Consider the illustration below. Someone fires a stone from a catapult up onto the roof of a building. If the launch velocity of the stone is 10 m/s, at an angle of 80°, starting 1 m above the ground, and if the building is 4 m high, how long does it take before the stone lands on the roof? Assume that air resistance can be neglected.
To work the solution, we can use the equation derived earlier:
$$s=ut+\textstyle{\frac12} at^2$$
To work out the time of rise and fall, we only need to consider the vertical component of velocity, acceleration and distance, and we can ignore the horizontal component.
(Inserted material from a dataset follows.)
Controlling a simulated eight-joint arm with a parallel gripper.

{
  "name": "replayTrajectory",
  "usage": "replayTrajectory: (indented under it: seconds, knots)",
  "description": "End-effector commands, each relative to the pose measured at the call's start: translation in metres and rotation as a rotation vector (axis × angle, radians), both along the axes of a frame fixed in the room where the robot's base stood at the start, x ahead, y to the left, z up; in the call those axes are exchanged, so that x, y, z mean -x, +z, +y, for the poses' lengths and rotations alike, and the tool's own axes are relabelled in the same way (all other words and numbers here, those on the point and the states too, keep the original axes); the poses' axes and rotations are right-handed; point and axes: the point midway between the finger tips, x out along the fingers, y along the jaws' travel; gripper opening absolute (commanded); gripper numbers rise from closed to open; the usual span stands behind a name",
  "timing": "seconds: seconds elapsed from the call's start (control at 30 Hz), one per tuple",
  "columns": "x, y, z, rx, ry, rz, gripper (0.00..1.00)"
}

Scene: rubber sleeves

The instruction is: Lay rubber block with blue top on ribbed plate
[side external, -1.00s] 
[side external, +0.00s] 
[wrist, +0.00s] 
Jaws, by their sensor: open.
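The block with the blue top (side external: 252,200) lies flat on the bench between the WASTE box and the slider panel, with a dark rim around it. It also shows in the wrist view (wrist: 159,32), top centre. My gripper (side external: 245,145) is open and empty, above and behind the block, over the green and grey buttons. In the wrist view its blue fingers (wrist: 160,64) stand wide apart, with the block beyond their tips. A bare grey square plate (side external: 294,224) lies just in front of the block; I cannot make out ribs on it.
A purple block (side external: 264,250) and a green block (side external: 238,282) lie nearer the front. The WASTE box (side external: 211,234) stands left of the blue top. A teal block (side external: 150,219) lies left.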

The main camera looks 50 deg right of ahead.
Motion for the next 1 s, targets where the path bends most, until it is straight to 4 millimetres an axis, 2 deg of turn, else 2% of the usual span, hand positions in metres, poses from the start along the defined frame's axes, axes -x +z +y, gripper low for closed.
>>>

So first of all, we can find the vertical component of the initial velocity. This is found with trigonometry:
$$u_y=u\sin(80^{\circ})=(10)(0.985)=9.85\,\mathrm{m/s}$$
Secondly, we have the total distance traveled:
$$s_y=4-1=3\,\textrm{m}$$
Since we are using up for the positive direction, then the acceleration due to gravity is negative:
$$a_y=-g=-9.81\,\textrm{m/s}^2$$
Now we can plug the numbers into the formula:
$$s_y=u_y t+\textstyle{\frac12} a_y t^2$$ $$3=(9.85)t+\textstyle{\frac12}(-9.81)t^2$$
This is a quadratic equation we can solve for \$t\$. We get two solutions:
$$t=0.37\,\textrm{s}\;\;\textrm{or}\;\;t=1.63\,\textrm{s}$$
The first time will be on the way up, and the second time will be on the way down. So the answer we are looking for is the second one, and the time to land on the roof is
1.63 s.